Second, when GIS are coupled with simulation modeling, there is the added consideration of what preprocessing took place to establish parameter values and what postprocessing might have taken place to reach the calibration stage. If there were algorithm choices (see above), then for a proper evaluation, some different approaches may need to be tried and then tested for sensitivity as in Equation. Third, such a strategy may be tractable for a small number of parameters, but where there are a large numbers of parameters such sensitivity analyses could take weeks or even months.
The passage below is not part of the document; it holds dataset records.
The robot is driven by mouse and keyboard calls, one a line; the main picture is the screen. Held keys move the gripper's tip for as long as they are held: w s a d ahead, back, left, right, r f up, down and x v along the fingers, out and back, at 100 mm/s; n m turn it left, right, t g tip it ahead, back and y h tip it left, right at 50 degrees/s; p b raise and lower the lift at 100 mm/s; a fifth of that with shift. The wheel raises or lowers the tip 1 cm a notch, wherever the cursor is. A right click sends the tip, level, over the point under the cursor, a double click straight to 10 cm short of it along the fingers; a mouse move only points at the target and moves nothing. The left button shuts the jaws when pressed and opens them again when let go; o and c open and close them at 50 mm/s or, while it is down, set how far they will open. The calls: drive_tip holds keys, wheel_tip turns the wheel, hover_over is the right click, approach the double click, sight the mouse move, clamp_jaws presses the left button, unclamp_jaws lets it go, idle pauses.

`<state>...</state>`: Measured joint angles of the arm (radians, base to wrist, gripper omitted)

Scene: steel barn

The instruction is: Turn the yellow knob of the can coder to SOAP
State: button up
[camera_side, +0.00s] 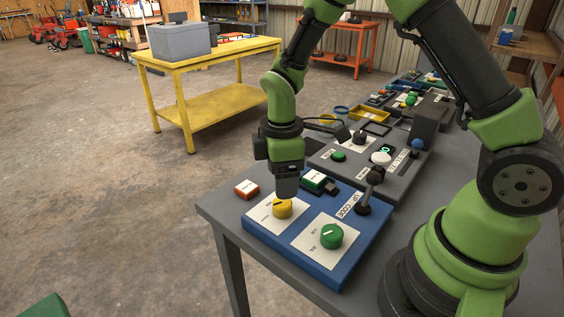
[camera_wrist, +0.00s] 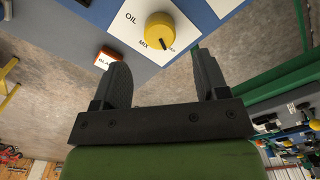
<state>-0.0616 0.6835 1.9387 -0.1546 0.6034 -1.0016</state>
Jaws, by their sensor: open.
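The yellow knob (camera_side: 282,209) sits on a white label plate on the blue can coder panel (camera_side: 262,236), at the front of the grey table. In the wrist view the yellow knob (camera_wrist: 158,27) shows beyond the fingertips, with OIL and MIX to its left. A partly covered label ending in "AP" is at its lower right. The knob's dark mark points down, slightly right, between MIX and that label. My gripper (camera_side: 287,192) hangs just above the knob in the side view. Its two fingers (camera_wrist: 162,72) are apart with nothing between them.
A green knob (camera_side: 331,236) and a black lever (camera_side: 364,196) stand on the same panel. An orange block (camera_side: 247,189) and a green box (camera_side: 318,181) lie close by. A grey panel (camera_side: 326,157) with buttons is behind. Open floor lies left of the table.

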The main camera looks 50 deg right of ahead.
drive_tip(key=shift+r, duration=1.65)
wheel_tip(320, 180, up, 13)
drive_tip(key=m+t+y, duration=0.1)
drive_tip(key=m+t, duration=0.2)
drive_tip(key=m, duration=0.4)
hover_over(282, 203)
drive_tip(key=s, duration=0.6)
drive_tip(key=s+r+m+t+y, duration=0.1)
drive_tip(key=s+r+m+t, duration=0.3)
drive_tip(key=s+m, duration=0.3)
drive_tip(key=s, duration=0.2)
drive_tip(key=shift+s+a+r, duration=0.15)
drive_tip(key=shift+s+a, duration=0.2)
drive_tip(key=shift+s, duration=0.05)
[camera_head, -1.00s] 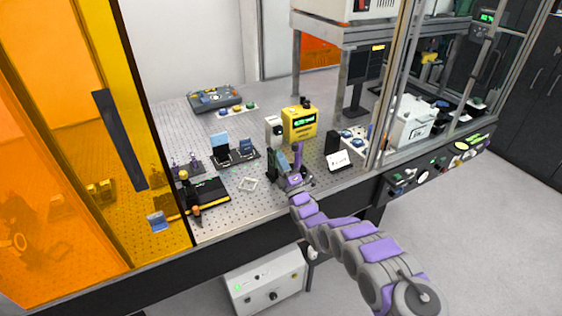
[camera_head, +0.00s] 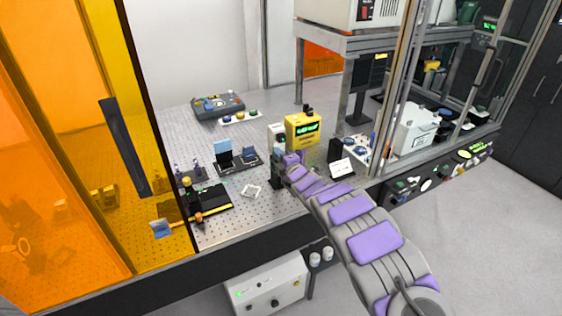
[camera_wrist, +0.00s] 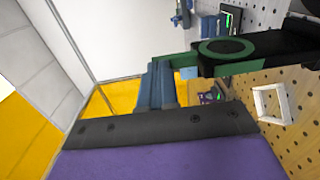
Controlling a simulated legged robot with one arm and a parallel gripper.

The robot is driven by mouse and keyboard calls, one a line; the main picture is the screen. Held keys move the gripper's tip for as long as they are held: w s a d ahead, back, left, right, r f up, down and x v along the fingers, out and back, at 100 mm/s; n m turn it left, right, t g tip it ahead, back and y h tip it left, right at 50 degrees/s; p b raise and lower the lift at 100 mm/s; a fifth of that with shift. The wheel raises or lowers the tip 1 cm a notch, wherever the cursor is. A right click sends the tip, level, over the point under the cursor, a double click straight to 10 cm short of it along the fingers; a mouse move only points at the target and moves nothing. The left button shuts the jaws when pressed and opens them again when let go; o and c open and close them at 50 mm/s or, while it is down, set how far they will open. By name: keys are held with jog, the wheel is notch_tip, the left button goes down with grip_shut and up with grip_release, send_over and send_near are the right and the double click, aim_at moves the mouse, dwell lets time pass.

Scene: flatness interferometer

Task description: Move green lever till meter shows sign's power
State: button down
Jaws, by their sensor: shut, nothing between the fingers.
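The yellow meter (camera_head: 302,130) stands on the perforated table in the head view; its green display is too small to read. In the wrist view a green lever (camera_wrist: 182,62) runs left from a dark mount with a green ring (camera_wrist: 228,46). My gripper (camera_wrist: 160,68) is shut and empty, its blue-grey fingers close beside the lever's left end; I cannot tell whether they touch. In the head view my gripper (camera_head: 281,158) is in front of the meter, hiding most of the lever mount.
Dark stands with blue plates (camera_head: 223,152) are to the left. A black upright block (camera_head: 335,150) stands right of my gripper. An orange panel (camera_head: 70,150) closes the left side.

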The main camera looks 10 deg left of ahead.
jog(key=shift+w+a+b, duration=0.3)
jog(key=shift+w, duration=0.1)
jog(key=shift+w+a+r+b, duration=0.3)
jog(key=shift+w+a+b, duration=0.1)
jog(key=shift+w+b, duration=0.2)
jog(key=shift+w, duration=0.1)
Such a strategy is based on the premise that there is a single global optimum in the parameter space that can be found by varying the parameters for which the model is most sensitive such that a best fit with observations can be found. If this is the case and the number of parameters are few, then all well and good. But, unfortunately, as summarized by Beven (2001), there may not be a single global optimum, but a series of local optima instead. This would mean having to accept that there is equifinality in the solution, that is, there may be a number of model states that are acceptably consistent with the observed behavior of the processes being modeled. Therefore, it may be better to think of corroboration in which there is a noncontradiction between the output of a model and the evidence from reality.